Music: Giochino Rossini
Director: David Pountney
Reviewer: Jacqui Onions
Moses in Egypt takes us through the Bible from the plague of darkness over Egypt to the parting of the Red Sea. Welsh National Opera’s production gets off to a spine-tingling start. A beautiful effect from lighting designer Fabice Kebour enables the audience to witness the sun slowly disappear over Egypt, as the plague of darkness strikes. In the dark, all other senses are forsaken as the ears are treated to the beauty of the Welsh National Opera chorus and orchestra. With nothing to distract from the sound, it is easy to get lost in the beautiful blend of voices and instruments, combining to create something truly special.
As God lifts the plague, another clever piece of lighting from Kebour enables the audience to share in the experience of being freed from the darkness. It is not until the eyes fully adjust that you can wholly appreciate the startling and unique costume design by Marie-Jeanne Lecca. Her use of colour vibrantly depicts the divide between the Hebrews and Egyptians yet subtly hints at divides within these groups.

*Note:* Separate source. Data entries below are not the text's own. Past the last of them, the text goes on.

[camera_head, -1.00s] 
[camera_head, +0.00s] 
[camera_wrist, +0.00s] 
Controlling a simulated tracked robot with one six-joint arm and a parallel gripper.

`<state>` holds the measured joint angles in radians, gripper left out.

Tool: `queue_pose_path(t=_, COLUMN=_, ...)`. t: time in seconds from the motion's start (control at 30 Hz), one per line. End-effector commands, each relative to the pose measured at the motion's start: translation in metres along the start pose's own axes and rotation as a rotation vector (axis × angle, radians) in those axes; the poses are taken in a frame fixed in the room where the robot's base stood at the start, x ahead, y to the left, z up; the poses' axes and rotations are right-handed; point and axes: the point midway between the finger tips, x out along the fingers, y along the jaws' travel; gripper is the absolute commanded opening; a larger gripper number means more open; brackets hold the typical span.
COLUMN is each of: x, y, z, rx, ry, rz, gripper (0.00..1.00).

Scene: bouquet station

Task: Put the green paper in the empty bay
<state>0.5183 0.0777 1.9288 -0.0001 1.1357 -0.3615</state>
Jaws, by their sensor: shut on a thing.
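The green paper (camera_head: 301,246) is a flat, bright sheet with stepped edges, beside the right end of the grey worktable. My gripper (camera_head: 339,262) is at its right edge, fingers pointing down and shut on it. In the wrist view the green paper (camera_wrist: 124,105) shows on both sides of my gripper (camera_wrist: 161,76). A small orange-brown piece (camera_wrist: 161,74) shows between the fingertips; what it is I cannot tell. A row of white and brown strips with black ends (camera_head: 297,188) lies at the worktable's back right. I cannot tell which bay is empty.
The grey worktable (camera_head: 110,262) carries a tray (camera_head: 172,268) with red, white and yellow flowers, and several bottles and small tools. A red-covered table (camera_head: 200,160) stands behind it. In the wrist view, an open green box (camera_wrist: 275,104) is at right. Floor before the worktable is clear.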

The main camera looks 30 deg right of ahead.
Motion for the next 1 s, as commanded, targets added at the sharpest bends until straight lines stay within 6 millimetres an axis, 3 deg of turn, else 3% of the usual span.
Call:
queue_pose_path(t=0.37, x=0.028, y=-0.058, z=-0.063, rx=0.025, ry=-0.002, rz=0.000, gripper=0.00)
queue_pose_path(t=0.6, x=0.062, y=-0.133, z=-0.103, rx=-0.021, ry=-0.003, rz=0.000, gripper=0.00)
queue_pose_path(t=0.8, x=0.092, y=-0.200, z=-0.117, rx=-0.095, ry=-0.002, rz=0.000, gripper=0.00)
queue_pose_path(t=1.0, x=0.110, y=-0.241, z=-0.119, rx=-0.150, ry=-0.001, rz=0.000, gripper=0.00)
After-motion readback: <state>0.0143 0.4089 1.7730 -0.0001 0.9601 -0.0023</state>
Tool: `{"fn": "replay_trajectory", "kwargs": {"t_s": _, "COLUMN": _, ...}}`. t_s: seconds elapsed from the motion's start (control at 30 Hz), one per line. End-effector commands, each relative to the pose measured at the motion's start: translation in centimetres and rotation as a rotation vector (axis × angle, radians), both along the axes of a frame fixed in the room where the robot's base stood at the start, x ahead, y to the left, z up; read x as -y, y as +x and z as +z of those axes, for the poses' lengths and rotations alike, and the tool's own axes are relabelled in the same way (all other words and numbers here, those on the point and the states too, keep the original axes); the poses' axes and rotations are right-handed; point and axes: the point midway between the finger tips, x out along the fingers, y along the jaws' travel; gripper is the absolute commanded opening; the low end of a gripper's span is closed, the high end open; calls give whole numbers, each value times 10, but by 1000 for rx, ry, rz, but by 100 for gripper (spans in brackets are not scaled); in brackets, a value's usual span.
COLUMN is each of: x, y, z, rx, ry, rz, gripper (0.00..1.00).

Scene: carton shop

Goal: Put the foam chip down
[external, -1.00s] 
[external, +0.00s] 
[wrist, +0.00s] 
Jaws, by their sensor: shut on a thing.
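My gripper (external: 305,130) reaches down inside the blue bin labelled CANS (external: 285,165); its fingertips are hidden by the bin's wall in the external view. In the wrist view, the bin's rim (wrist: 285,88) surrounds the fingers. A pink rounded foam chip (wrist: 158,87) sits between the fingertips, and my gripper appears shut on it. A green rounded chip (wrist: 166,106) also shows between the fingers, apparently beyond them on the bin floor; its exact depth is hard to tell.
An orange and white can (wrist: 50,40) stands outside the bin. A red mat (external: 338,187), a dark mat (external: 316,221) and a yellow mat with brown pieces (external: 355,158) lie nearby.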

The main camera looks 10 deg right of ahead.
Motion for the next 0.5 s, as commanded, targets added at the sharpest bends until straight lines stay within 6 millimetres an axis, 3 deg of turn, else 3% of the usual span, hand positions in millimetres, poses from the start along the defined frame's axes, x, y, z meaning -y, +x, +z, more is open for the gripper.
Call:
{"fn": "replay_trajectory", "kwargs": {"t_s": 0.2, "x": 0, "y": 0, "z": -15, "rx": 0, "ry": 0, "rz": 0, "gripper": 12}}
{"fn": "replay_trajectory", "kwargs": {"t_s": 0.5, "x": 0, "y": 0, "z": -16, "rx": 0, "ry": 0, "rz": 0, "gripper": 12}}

The set design, by Raimund Bauer, initially appears to have a simple beauty, creating two walls of stone that reflect the colour divide of the costumes. However, as the production unfolds the set appears a bit more cumbersome, revealing a less than inspiring scaffolding-type structure on the reverse of the walls and causing two silent pauses in the second half during scenery changes.
The strength of this production is the ensemble, with the chorus of the Welsh National Opera being showcased at their very best. Even the characters create a brilliant ensemble, all giving strong performances and creating a wonderful chemistry without upstaging or outshining each other. That said, it is the main female characters of Amaltea, performed by Christine Rice, and Elcia, performed by Claire Booth, who really connect with the emotion of the piece as well as giving stunning vocal performances.
Since it is the big, ensemble sections that are the strongest and the driving force of the action and pace of this opera, the stiller, more intimate moments shared with just a few members of the cast – although superbly performed – feel a little drawn out and overly long. The stand out ensemble moment is the plague of thunder and hail which is both audibly and visually stunning with the Hebrews standing strong while the Egyptians are struck down by fire and Elcia finds herself lost in the middle, torn between her forbidden love and her God.
Moses in Egypt presents the chorus and orchestra of the Welsh National Opera at their very best and is well worth a visit.